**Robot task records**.
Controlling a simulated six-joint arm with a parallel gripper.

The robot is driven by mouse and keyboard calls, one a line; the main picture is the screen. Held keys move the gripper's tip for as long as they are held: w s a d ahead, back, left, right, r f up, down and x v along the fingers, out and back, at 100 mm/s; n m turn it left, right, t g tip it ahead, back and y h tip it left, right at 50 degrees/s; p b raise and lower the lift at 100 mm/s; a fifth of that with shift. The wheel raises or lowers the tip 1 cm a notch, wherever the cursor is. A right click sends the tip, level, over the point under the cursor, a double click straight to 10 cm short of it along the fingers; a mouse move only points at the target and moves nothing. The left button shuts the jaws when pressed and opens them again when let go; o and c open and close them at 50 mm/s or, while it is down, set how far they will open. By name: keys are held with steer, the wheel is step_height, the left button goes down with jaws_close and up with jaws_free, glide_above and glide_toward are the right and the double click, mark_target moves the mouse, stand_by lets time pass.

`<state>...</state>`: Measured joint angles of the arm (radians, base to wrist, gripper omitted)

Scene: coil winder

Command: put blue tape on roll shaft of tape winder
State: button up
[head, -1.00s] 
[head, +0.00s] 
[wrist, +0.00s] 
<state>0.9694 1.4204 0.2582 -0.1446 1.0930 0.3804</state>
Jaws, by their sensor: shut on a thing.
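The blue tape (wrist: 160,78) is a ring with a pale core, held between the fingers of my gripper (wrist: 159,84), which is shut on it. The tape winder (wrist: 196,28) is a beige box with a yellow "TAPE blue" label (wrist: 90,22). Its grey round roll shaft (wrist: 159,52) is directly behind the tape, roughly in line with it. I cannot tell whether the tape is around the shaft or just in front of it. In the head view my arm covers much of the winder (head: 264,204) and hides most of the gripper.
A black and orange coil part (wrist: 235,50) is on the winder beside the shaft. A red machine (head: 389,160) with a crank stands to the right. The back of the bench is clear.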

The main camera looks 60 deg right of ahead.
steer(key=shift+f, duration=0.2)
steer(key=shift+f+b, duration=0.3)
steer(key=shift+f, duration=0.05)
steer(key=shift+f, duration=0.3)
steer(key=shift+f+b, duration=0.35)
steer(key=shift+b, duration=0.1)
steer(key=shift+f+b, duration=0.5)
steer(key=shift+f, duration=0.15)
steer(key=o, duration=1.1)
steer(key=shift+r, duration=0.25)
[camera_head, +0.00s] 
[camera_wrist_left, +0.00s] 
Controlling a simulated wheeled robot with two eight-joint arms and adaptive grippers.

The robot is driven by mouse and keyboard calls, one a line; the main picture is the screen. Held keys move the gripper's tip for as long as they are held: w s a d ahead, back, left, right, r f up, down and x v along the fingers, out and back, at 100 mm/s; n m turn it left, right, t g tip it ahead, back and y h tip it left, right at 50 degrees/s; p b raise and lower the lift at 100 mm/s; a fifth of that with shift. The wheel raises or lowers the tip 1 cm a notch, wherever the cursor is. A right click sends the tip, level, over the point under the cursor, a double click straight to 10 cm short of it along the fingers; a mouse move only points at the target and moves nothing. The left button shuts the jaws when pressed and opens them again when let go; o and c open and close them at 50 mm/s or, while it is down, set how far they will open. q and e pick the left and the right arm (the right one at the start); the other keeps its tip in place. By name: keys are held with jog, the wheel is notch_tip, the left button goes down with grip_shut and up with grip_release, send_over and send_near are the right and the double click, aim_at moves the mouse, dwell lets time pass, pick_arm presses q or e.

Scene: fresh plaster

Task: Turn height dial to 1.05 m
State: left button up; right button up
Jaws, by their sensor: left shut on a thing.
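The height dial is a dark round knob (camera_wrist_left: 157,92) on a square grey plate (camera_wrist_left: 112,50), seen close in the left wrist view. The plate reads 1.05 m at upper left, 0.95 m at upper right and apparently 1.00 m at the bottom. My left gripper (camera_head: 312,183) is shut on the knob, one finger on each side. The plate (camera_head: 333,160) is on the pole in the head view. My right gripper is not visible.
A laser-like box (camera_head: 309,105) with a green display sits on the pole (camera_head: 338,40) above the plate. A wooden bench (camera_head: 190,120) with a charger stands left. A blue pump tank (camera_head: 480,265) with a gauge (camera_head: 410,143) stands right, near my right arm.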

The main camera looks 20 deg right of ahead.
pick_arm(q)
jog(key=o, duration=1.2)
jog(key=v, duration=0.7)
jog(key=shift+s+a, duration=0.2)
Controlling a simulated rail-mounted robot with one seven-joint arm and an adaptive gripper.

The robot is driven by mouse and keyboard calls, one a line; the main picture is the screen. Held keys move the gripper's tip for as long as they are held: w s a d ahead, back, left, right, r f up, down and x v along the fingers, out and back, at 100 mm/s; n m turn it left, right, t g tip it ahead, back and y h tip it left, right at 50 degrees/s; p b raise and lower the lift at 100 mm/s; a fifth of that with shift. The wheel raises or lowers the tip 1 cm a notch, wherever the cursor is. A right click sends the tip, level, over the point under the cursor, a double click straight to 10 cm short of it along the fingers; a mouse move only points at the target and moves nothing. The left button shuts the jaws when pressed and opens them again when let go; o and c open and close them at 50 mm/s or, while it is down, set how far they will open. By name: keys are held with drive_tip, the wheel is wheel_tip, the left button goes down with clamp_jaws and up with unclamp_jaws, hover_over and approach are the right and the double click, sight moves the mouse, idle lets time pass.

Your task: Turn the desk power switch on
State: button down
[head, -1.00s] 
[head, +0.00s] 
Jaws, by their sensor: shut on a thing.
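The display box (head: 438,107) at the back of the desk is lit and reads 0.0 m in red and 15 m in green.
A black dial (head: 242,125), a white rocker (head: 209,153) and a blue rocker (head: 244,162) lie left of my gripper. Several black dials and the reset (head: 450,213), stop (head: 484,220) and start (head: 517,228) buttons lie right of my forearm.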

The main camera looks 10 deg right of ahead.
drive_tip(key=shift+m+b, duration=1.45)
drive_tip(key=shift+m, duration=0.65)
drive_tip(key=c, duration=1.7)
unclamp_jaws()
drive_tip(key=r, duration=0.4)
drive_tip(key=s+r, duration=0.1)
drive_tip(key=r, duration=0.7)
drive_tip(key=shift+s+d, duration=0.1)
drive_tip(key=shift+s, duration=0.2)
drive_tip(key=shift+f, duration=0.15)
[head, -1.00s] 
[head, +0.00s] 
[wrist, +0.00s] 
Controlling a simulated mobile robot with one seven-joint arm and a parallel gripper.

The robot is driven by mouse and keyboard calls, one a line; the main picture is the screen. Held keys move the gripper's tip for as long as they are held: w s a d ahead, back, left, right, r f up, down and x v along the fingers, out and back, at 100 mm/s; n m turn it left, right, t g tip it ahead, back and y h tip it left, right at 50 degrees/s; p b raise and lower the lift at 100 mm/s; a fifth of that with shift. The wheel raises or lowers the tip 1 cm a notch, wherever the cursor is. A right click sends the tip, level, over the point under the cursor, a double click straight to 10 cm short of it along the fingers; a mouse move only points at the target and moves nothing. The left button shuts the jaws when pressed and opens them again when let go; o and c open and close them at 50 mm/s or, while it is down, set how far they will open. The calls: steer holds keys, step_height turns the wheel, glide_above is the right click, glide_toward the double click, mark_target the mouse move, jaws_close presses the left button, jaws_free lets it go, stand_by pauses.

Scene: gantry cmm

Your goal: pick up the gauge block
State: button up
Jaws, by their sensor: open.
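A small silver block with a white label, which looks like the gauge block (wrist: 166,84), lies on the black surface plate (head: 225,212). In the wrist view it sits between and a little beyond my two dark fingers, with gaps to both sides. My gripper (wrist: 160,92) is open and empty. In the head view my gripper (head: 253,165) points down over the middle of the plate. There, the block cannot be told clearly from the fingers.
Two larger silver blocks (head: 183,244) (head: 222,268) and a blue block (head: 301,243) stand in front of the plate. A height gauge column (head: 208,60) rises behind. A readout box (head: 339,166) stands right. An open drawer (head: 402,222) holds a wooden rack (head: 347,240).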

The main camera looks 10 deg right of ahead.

**Short task**. With the first line being the one containing "Command: put blue" and the last line the one containing "Controlling a simulated wheeled", transcribe exactly the lines above that fall in that range.

**The completed task**.
Command: put blue tape on roll shaft of tape winder
State: button up
[head, -1.00s] 
[head, +0.00s] 
[wrist, +0.00s] 
<state>0.9694 1.4204 0.2582 -0.1446 1.0930 0.3804</state>
Jaws, by their sensor: shut on a thing.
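The blue tape (wrist: 160,78) is a ring with a pale core, held between the fingers of my gripper (wrist: 159,84), which is shut on it. The tape winder (wrist: 196,28) is a beige box with a yellow "TAPE blue" label (wrist: 90,22). Its grey round roll shaft (wrist: 159,52) is directly behind the tape, roughly in line with it. I cannot tell whether the tape is around the shaft or just in front of it. In the head view my arm covers much of the winder (head: 264,204) and hides most of the gripper.
A black and orange coil part (wrist: 235,50) is on the winder beside the shaft. A red machine (head: 389,160) with a crank stands to the right. The back of the bench is clear.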

The main camera looks 60 deg right of ahead.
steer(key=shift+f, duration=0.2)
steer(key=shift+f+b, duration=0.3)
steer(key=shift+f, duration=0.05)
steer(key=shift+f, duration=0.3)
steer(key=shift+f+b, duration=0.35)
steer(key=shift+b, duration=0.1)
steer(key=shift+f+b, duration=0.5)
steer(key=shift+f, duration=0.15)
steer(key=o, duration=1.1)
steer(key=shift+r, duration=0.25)
[camera_head, +0.00s] 
[camera_wrist_left, +0.00s] 
Controlling a simulated wheeled robot with two eight-joint arms and adaptive grippers.

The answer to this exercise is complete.